▶ **Exercise brief**:
Copy, character for character, the lines running from the one with "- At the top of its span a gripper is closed" to the one with "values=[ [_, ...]", ends included. Leave out every other line.

***** Given records *****

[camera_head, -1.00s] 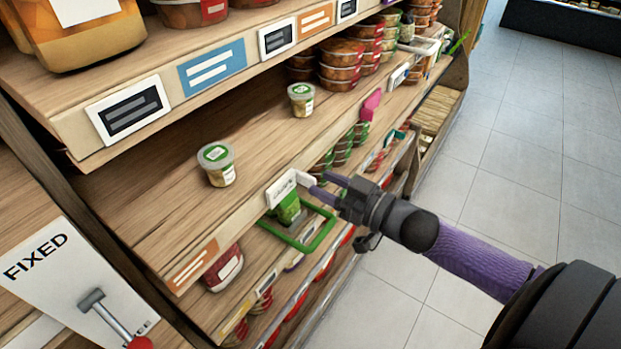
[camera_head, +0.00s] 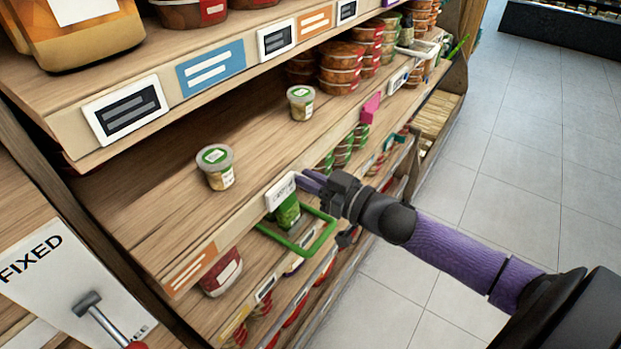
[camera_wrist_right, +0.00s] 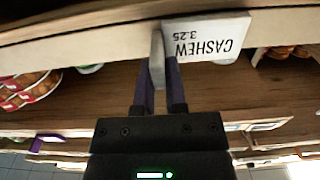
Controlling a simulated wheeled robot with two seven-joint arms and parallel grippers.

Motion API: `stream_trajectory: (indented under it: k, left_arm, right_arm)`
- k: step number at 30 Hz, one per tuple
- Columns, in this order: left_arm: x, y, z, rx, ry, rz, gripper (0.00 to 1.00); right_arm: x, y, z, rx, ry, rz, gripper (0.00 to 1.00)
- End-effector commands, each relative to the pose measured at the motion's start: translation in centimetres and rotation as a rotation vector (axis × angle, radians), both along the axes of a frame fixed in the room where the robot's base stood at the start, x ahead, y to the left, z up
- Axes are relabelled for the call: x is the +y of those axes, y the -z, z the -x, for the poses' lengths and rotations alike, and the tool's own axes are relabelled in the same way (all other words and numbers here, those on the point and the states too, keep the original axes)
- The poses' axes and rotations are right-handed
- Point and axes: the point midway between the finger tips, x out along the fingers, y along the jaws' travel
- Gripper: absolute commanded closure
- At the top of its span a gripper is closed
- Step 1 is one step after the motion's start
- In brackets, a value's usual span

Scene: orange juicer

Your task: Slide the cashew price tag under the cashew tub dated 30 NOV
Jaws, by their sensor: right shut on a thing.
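The white cashew price tag (camera_head: 281,195) is at the front edge of the middle shelf. In the right wrist view the tag (camera_wrist_right: 205,38) reads CASHEW 3.25, upside down. My right gripper (camera_head: 308,182) is shut on a narrow flap at the tag's side, between its purple fingers (camera_wrist_right: 158,70). I cannot tell whether the tag touches the shelf edge. Two small clear tubs with green and white lids stand upright on the shelf: a nearer one (camera_head: 215,167) and one farther back (camera_head: 301,102). Their dates are too small to read. My left gripper is not in view.
The shelf board (camera_head: 150,195) around the tubs is bare. An orange label (camera_head: 189,270) and a pink tag (camera_head: 371,107) sit along its edge. A green frame (camera_head: 300,240) projects below the tag. The upper shelf (camera_head: 125,115) overhangs behind. Stacked tubs (camera_head: 342,62) stand farther along.

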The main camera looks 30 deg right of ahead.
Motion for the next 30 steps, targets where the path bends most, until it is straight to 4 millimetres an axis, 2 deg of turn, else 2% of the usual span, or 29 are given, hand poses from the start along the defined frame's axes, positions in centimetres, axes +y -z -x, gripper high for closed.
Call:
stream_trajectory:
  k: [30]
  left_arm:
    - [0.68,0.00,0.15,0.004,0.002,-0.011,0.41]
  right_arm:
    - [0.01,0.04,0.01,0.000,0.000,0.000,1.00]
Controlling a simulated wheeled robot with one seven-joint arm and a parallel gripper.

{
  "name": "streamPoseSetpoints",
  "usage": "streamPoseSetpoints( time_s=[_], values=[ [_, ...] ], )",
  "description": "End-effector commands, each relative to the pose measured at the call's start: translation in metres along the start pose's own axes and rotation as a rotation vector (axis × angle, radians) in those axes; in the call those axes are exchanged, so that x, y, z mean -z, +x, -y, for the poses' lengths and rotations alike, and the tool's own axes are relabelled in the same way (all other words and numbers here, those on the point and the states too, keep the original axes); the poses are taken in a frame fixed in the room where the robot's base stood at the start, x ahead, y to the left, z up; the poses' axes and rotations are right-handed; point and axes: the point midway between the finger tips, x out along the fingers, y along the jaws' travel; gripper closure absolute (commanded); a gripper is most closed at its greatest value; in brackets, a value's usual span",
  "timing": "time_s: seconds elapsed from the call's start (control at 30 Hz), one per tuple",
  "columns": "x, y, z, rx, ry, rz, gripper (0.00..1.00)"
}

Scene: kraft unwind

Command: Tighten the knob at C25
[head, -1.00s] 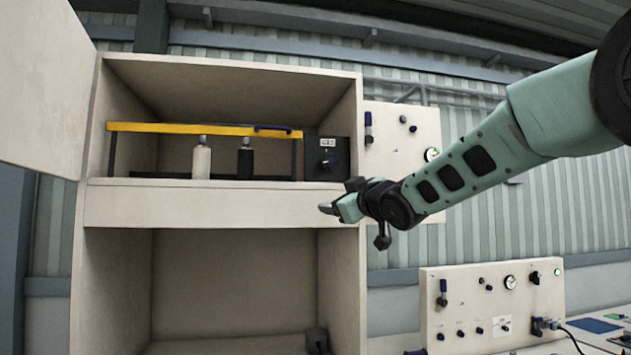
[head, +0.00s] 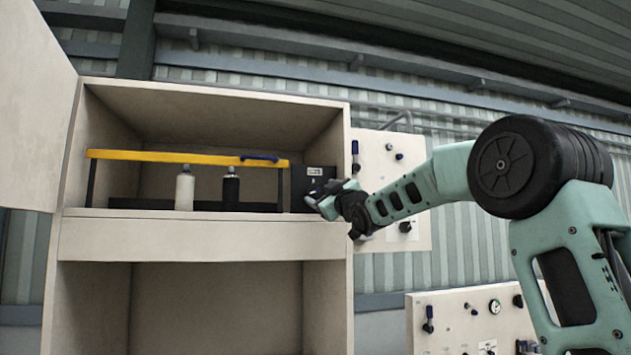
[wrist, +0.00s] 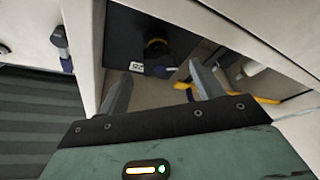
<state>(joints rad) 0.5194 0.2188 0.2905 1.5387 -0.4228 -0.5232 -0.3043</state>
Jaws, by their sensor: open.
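A black box (head: 299,187) with a small white label (head: 315,171) stands at the right end of the cabinet's shelf; the label's text is too small to read surely. In the wrist view the box (wrist: 119,38) carries a dark round knob (wrist: 156,50) beside the label (wrist: 137,66). My gripper (head: 317,199) is in front of the lower part of the box in the head view and covers the knob there. In the wrist view my gripper (wrist: 158,88) has its two fingers apart with nothing between them, pointing toward the box and short of the knob.
The shelf also holds a white bottle (head: 185,190), a black bottle (head: 231,190) and a yellow bar (head: 180,157). The cabinet's right wall (head: 340,160) is close to my gripper. A panel with valves (head: 375,150) is to the right; an open door (head: 35,110) is at left.

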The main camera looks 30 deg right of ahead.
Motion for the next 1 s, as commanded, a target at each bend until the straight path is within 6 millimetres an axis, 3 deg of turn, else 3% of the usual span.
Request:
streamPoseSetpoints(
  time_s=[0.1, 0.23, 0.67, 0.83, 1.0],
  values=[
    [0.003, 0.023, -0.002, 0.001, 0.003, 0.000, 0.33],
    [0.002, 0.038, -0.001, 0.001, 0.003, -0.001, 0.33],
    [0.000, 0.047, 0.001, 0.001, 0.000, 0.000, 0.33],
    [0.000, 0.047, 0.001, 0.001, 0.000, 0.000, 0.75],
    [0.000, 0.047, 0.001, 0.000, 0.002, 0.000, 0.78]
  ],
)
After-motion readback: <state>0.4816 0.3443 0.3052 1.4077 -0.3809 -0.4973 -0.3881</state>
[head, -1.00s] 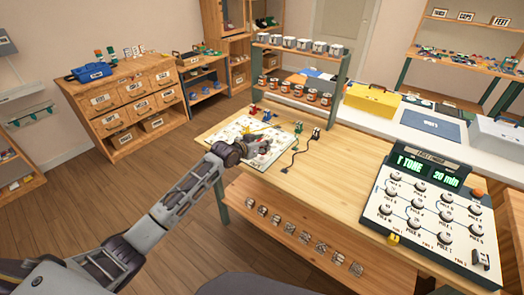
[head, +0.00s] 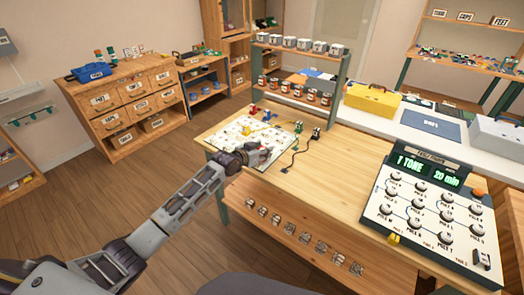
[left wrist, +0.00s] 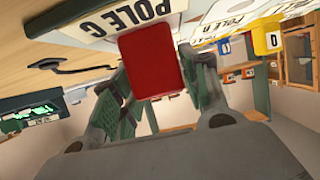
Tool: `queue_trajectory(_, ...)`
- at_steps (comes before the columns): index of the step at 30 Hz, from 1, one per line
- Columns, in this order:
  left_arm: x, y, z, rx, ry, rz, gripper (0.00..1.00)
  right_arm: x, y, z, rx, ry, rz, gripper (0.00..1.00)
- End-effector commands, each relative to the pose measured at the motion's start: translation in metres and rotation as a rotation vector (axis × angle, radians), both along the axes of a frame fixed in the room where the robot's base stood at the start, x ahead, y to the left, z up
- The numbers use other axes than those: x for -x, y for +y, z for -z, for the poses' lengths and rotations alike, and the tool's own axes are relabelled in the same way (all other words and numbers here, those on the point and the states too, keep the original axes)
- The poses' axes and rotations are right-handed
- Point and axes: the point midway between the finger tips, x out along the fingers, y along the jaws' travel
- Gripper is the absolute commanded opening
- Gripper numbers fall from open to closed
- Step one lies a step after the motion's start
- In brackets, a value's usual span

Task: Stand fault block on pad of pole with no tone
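My left gripper (head: 266,154) is low over the near right edge of the white pole board (head: 229,133) on the bench. In the left wrist view its green-padded fingers (left wrist: 152,80) are on either side of a red block (left wrist: 152,62) and appear shut on it. A "POLE C" label (left wrist: 150,12) shows just behind the block; I cannot tell whether the block touches the board. My right gripper is out of view.
A dark cord (head: 291,155) lies right of the board near a black piece (head: 316,133). A can rack (head: 298,75) stands behind.

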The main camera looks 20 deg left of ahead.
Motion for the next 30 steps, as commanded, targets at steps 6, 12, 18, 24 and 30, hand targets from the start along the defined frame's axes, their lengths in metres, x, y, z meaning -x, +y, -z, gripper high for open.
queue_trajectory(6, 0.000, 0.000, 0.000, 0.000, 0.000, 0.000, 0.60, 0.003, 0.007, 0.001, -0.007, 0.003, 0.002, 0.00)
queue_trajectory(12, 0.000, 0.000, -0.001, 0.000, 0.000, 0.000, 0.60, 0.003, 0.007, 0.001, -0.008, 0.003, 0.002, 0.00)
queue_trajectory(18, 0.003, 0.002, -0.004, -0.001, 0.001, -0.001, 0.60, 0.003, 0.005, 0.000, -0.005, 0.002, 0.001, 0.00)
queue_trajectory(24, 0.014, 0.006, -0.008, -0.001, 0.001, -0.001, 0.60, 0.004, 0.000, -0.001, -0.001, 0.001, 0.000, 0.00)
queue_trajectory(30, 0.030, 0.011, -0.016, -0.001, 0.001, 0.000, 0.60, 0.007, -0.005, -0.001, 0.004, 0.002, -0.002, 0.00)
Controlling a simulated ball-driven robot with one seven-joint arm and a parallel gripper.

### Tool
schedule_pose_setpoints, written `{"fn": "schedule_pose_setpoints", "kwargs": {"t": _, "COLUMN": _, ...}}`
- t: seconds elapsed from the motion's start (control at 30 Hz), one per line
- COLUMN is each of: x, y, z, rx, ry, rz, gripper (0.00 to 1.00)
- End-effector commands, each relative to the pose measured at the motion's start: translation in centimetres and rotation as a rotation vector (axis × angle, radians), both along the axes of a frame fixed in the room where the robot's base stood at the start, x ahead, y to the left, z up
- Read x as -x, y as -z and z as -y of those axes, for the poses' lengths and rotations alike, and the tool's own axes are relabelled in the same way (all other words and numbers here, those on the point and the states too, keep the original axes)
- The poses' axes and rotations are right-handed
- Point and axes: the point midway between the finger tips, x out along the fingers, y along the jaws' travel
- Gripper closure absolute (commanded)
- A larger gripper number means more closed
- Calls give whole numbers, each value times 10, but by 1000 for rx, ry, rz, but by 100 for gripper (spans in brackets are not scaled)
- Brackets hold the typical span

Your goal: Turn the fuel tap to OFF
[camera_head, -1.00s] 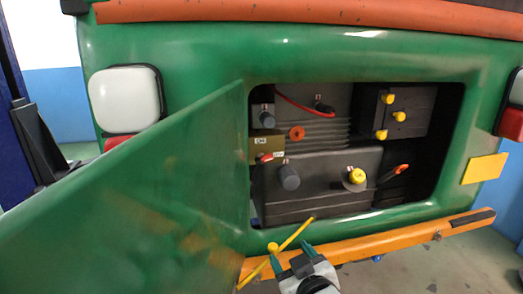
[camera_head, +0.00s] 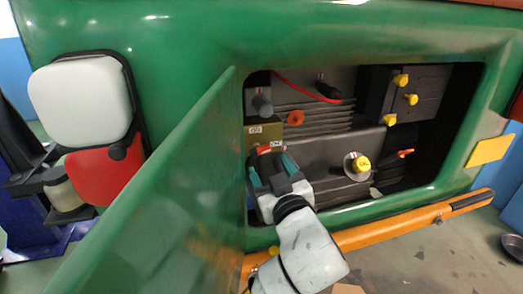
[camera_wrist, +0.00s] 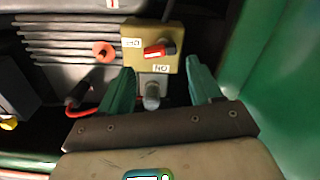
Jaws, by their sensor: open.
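The fuel tap is a tan box (camera_wrist: 142,58) with a short red lever (camera_wrist: 158,48) and two small white labels, one beside the lever and one below it. In the head view the tan box (camera_head: 263,133) sits at the left side of the open bay, and the red lever (camera_head: 264,150) shows just above my fingertips. My gripper (camera_head: 272,170) is open, its green fingers pointing at the tap. In the wrist view the fingertips (camera_wrist: 160,64) lie on either side of the box's lower part, with the lever slightly ahead. No contact is visible.
The green hatch door (camera_head: 190,190) stands open close on the left of my arm. The bay also holds a yellow-capped fitting (camera_head: 360,164), an orange knob (camera_head: 296,118), yellow knobs (camera_head: 401,80) and a red cable (camera_head: 305,91). The orange bumper (camera_head: 390,231) runs below.

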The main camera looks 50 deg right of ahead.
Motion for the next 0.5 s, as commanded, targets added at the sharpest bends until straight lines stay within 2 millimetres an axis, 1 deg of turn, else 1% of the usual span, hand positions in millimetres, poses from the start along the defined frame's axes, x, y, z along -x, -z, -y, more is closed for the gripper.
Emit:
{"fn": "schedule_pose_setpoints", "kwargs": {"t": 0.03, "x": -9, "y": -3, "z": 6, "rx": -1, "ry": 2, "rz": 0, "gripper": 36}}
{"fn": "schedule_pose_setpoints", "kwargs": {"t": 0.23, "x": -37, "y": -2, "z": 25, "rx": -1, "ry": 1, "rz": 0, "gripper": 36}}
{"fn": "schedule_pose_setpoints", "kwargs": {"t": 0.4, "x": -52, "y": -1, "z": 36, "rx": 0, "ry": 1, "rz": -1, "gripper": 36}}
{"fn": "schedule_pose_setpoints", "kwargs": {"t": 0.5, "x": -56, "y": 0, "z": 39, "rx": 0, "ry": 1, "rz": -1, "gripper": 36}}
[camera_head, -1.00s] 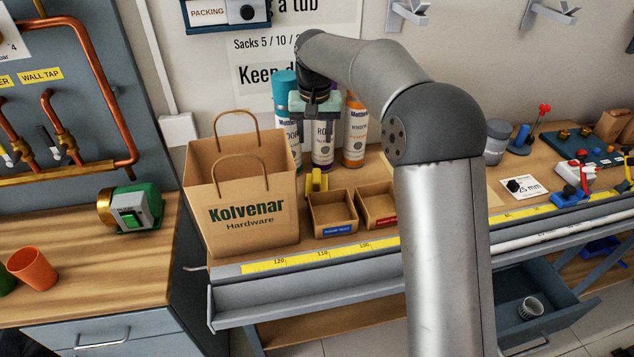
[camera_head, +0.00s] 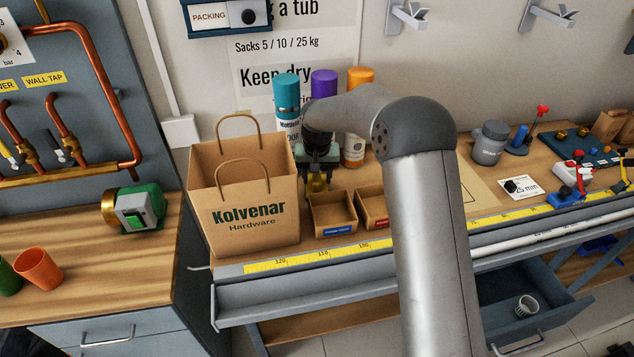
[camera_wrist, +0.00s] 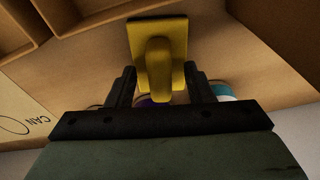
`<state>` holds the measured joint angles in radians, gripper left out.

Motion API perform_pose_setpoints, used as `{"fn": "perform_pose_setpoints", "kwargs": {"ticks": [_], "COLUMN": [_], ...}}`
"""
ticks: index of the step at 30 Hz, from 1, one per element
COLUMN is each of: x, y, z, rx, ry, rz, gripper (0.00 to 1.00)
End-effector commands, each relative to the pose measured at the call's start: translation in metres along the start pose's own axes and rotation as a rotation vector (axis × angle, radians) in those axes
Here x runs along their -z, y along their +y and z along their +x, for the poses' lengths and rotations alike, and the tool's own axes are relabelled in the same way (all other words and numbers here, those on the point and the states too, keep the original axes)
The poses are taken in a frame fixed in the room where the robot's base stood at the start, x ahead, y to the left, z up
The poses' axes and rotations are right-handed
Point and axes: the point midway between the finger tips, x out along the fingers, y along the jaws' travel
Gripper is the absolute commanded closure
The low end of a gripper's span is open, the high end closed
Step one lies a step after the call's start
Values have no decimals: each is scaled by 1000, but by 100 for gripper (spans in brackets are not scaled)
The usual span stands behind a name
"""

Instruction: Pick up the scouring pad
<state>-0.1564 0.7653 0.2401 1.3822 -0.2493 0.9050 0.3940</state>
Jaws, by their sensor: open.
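The scouring pad (camera_wrist: 160,35) is a yellow flat block with a raised yellow grip. In the wrist view its grip reaches down toward the space between the two dark fingers. In the head view it is a small yellow patch (camera_head: 317,186) on the bench, mostly hidden under my gripper (camera_head: 318,176). My gripper also shows in the wrist view (camera_wrist: 160,78); it is open, with a finger on each side of the grip. I cannot tell how far the fingers reach down around it.
A Kolvenar paper bag (camera_head: 245,235) stands close on the left. Two small open boxes, one left (camera_head: 333,226) and one right (camera_head: 371,218), sit in front and to the right. Capped bottles, one blue-capped (camera_head: 287,92), stand behind my gripper.

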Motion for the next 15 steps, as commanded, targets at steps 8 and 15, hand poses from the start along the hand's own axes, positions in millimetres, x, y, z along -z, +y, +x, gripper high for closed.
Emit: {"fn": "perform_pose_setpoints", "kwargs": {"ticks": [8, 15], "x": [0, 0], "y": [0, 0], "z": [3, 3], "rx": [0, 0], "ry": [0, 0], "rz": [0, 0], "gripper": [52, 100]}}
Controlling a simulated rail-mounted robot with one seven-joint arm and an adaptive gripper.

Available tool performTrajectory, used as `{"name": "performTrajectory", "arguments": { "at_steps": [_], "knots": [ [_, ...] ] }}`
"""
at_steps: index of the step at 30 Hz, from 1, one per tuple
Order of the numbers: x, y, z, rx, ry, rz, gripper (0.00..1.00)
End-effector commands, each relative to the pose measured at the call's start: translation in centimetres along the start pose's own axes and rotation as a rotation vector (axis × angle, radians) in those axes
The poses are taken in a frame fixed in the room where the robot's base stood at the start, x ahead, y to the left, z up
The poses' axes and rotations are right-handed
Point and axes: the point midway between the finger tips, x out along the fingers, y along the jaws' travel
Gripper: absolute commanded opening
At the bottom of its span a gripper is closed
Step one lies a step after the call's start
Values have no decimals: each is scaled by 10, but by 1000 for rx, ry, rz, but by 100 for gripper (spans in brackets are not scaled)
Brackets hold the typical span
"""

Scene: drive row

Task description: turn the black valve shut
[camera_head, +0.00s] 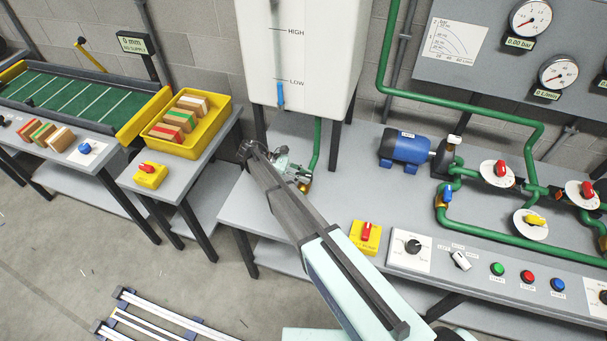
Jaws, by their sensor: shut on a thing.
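My gripper (301,179) is at the lower end of the green pipe under the white tank, behind my forearm. It is shut on something there, at a brass-coloured fitting (305,187). The black valve's handle is hidden behind the gripper and arm, so its angle cannot be told. The green pipe (317,145) runs down from the tank to this spot.
The white tank (310,60) stands right above my gripper. To the right are a blue motor pump (405,147), green pipework and red and yellow valves. A yellow switch box (366,237) and a button panel line the bench's front edge. A yellow tray (187,123) is at left.

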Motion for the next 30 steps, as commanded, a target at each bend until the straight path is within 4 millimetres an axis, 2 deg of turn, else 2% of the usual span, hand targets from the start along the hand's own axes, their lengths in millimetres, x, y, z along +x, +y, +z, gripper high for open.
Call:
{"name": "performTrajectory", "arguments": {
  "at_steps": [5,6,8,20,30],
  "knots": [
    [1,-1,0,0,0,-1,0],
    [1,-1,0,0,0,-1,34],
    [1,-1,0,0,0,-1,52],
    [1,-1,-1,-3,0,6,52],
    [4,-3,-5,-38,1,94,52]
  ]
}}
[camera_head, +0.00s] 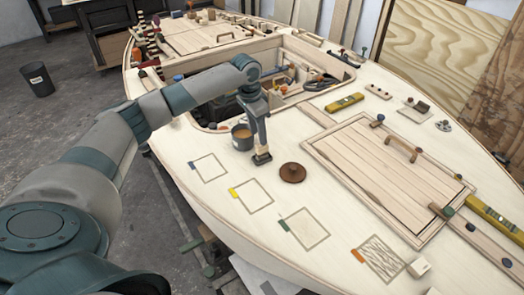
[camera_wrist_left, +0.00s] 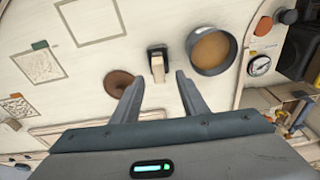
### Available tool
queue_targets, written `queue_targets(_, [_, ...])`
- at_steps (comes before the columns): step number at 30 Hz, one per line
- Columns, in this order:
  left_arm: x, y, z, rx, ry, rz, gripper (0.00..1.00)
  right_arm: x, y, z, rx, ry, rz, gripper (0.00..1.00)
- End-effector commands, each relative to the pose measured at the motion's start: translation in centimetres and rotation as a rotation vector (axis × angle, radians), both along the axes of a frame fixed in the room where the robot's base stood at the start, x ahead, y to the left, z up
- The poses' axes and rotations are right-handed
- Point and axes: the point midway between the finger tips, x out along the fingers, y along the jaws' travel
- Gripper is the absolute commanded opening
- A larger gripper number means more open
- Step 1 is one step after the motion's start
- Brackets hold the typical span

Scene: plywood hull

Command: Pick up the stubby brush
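The stubby brush (camera_head: 262,158) stands upright on the pale plywood deck, with a light wooden handle and a dark lower end. In the left wrist view the brush (camera_wrist_left: 157,66) lies between the lines of the two fingers, just beyond the tips. My left gripper (camera_head: 260,140) points down right over the brush, and in the left wrist view my left gripper (camera_wrist_left: 158,78) is open with a gap on both sides of the handle. I cannot tell whether the fingertips reach below the handle's top. My right gripper is in neither view.
A grey mug of brown liquid (camera_head: 242,138) stands close left of the brush. A round brown disc (camera_head: 292,172) lies to its right. An open hatch with tools (camera_head: 290,85) lies behind.

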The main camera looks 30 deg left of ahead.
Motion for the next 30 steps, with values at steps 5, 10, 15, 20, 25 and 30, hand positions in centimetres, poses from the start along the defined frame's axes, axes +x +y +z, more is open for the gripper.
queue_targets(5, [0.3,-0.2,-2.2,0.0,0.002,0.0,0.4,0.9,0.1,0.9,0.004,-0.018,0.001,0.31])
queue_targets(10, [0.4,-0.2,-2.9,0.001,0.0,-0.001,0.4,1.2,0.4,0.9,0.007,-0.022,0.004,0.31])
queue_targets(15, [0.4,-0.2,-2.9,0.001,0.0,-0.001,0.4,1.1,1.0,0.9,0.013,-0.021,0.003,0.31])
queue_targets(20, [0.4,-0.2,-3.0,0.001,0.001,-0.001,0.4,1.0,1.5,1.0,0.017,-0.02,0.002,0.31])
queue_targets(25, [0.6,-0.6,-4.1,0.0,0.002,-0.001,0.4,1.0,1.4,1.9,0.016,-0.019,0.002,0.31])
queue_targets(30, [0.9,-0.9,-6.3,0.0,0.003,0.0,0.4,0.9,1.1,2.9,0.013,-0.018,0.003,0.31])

*****

▶ **Task solution**:
- At the top of its span a gripper is closed
- Step 1 is one step after the motion's start
- In brackets, a value's usual span

Scene: orange juicer

Your task: Slide the cashew price tag under the cashew tub dated 30 NOV
Jaws, by their sensor: right shut on a thing.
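The white cashew price tag (camera_head: 281,195) is at the front edge of the middle shelf. In the right wrist view the tag (camera_wrist_right: 205,38) reads CASHEW 3.25, upside down. My right gripper (camera_head: 308,182) is shut on a narrow flap at the tag's side, between its purple fingers (camera_wrist_right: 158,70). I cannot tell whether the tag touches the shelf edge. Two small clear tubs with green and white lids stand upright on the shelf: a nearer one (camera_head: 215,167) and one farther back (camera_head: 301,102). Their dates are too small to read. My left gripper is not in view.
The shelf board (camera_head: 150,195) around the tubs is bare. An orange label (camera_head: 189,270) and a pink tag (camera_head: 371,107) sit along its edge. A green frame (camera_head: 300,240) projects below the tag. The upper shelf (camera_head: 125,115) overhangs behind. Stacked tubs (camera_head: 342,62) stand farther along.

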The main camera looks 30 deg right of ahead.
Motion for the next 30 steps, targets where the path bends most, until it is straight to 4 millimetres an axis, 2 deg of turn, else 2% of the usual span, or 29 are given, hand poses from the start along the defined frame's axes, positions in centimetres, axes +y -z -x, gripper high for closed.
Call:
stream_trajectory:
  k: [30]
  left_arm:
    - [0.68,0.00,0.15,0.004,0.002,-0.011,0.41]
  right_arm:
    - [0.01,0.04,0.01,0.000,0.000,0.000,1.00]
Controlling a simulated wheeled robot with one seven-joint arm and a parallel gripper.

{
  "name": "streamPoseSetpoints",
  "usage": "streamPoseSetpoints( time_s=[_], values=[ [_, ...] ], )",

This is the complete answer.